I am not sure about the ceramics, but most heater elements are purely resistive, so whether you feed it AC or DC doesn't matter, but Tesseract is absolutely correct about the switch. there is a big difference between switching AC and DC; what he mentioned about the zero crossing is just one factor.

Another issue is metal transfer between the contacts; with AC the current is balanced in both directions so the metal tends to stay put, with DC however the metal transfers from one contact to the other during the breaking arc. because the transfer is generally not flat across the surface, one of two things eventually happens; either one contact disappears completely and the switch will not close, or the growing contact forms a metal spike which reaches the other contact and shorts the switch closed.

The above is assuming that the switch originally had enough separation between the contacts to break the ark at all. if not the contacts will simply vaporize the first time you attempt to open them.

The principals here are the same as what makes an arc welder or plasma cutter work.

DC switches require a larger span between open contacts to break the same voltage, and the should open very quickly to minimize the arcing. they also require larger contacts for the same current to withstand the heat and ware from the arcing that does occur; that is why DC ratings are generally half the AC rating for the same switch.

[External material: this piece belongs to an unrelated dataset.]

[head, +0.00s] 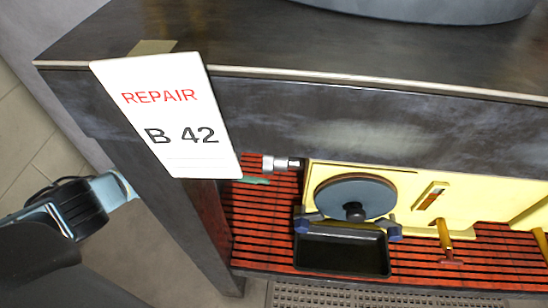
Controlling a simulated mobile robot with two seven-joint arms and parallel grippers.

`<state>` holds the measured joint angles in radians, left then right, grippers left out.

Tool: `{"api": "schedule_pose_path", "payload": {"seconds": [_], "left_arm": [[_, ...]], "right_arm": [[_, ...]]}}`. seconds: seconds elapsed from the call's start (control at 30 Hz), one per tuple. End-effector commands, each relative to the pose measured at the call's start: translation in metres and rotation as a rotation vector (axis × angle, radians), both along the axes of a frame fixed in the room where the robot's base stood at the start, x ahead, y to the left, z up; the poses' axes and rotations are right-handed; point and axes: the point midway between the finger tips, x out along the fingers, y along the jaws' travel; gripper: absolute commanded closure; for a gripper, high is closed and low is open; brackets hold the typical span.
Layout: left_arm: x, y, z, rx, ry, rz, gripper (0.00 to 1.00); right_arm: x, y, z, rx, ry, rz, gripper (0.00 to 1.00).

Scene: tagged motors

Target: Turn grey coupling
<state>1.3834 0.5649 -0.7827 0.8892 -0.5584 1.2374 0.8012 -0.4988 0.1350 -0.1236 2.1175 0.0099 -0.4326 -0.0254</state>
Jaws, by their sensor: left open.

On bimetallics; many of these thermal switches barely separate the contacts at all when open, and some don't even snap from one state to the other, but rather gradually move the contacts apart until continuity is broken. (these will not hold up to DC of any substantial current or voltage.

My choice for the electric hot water heater thermostat was for more than its ability to be set for a temperature in the ideal range; these switches are rated for at least 20A, AC, and they do snap from one state to the other. also the AC rating is for 240V rather than 120V so the separation should be greater. the sound they make when switching seems to indicate this as well. That being said, While I can not guaranty this, not having tested it; I would expect at least some serviceability out of them at 10A and 120V DC.